Tuesday, 23 July 2019

Last evening’s founding meeting of Equity Watch was successful beyond her wildest expectations, Halifax writer and activist Judy Haiven tells the Nova Scotia Advocate. Equity Watch is a new organization that aims to call out public and private employers who refuse to stamp out bullying, misogyny and systemic discrimination in their workplaces. “I was very surprised, I expected maybe a handful of people, and what we got were 35 angry people ready for action.”

We spoke with Liane Tessier, the Halifax firefighter who will on Monday receive a public apology from the city and Halifax Fire for its misogynistic treatment of her. To accept HRM’s offer to settle and apologize wasn’t an easy decision for Tessier, who hoped that the ten-day human rights tribunal scheduled for October would expose the many culprits at HRM and the Fire Department who made her life hell for all these years. Now she has documented all the ghastly details on her website.

The City of Halifax is not following up on a recommendation around criminal record checks that would remove obstacles to hiring Black and Indigenous workers in its Municipal Operations Programs (MOPS) division. The policy hasn’t really changed, and the City’s employment website is as uninviting to people with even a trivial criminal record as it has always been..

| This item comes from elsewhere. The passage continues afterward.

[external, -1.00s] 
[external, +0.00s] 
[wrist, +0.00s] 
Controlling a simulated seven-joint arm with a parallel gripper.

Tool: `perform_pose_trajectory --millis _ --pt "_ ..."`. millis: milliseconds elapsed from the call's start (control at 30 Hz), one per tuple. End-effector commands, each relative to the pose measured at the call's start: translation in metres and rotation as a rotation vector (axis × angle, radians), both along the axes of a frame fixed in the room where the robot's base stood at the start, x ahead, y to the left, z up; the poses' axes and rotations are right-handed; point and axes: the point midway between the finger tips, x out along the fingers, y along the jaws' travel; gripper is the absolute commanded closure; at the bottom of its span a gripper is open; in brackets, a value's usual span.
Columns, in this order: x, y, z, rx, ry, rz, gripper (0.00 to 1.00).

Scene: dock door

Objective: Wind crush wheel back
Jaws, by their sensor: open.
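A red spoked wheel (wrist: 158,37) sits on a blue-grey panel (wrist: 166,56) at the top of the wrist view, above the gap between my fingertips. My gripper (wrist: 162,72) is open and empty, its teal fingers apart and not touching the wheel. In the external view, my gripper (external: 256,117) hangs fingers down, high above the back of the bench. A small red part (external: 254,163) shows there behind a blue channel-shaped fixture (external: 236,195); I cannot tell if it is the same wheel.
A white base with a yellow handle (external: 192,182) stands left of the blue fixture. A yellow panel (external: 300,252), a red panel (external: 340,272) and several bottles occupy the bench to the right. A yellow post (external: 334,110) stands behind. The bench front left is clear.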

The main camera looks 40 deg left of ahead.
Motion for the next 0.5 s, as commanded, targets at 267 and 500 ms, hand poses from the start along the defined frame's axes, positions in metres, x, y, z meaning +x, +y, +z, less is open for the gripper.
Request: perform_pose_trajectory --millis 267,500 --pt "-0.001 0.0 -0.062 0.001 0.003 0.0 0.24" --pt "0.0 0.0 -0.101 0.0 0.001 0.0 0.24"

The City of Halifax applies a fair wage consideration when evaluating bids for services. But it’s just fluff, as the recent awarding of a parking enforcement contract shows. HRM doesn’t really care how well third party workers are paid, as long as costs are down.

Halifax City outside workers, members of CUPE Local 108, rallied in front of City Hall to tell the city to get back to the bargaining table, revoke a lock-out notice, and stop chipping away at their pensions. Current city proposals dealing with workers’ pensions are simply unacceptable, the union says.